_REQUIRED TASK_
Only the lines from the first one through the line with "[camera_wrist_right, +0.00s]" should be printed, exactly as they appear.

_DATA EXCERPT_
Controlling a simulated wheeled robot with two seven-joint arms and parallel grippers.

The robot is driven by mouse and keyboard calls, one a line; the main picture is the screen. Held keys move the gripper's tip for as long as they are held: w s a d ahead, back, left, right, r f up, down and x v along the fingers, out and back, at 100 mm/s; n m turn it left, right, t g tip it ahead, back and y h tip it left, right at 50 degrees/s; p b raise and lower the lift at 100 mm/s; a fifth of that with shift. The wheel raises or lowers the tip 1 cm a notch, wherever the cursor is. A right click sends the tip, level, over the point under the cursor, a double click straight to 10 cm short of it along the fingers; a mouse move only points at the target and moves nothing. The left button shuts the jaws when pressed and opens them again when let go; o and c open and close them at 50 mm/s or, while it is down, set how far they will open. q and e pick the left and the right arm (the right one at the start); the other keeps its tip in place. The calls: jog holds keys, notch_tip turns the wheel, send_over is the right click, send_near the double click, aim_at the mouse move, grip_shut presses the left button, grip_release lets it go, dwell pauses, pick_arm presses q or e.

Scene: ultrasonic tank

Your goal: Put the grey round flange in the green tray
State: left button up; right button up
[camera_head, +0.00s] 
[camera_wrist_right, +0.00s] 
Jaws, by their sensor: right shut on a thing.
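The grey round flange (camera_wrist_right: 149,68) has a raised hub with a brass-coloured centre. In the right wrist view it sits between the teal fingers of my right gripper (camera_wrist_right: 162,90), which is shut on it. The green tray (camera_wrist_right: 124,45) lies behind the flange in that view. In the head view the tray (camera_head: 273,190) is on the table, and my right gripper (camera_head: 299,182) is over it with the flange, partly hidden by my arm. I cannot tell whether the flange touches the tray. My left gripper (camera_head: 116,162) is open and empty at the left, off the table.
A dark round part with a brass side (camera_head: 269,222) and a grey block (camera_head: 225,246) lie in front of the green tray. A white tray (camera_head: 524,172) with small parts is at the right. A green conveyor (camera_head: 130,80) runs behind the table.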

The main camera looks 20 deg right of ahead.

_THE RESULT_
Controlling a simulated wheeled robot with two seven-joint arms and parallel grippers.

The robot is driven by mouse and keyboard calls, one a line; the main picture is the screen. Held keys move the gripper's tip for as long as they are held: w s a d ahead, back, left, right, r f up, down and x v along the fingers, out and back, at 100 mm/s; n m turn it left, right, t g tip it ahead, back and y h tip it left, right at 50 degrees/s; p b raise and lower the lift at 100 mm/s; a fifth of that with shift. The wheel raises or lowers the tip 1 cm a notch, wherever the cursor is. A right click sends the tip, level, over the point under the cursor, a double click straight to 10 cm short of it along the fingers; a mouse move only points at the target and moves nothing. The left button shuts the jaws when pressed and opens them again when let go; o and c open and close them at 50 mm/s or, while it is down, set how far they will open. q and e pick the left and the right arm (the right one at the start); the other keeps its tip in place. The calls: jog holds keys, notch_tip turns the wheel, send_over is the right click, send_near the double click, aim_at the mouse move, grip_shut presses the left button, grip_release lets it go, dwell pauses, pick_arm presses q or e.

Scene: ultrasonic tank

Your goal: Put the grey round flange in the green tray
State: left button up; right button up
[camera_head, +0.00s] 
[camera_wrist_right, +0.00s] 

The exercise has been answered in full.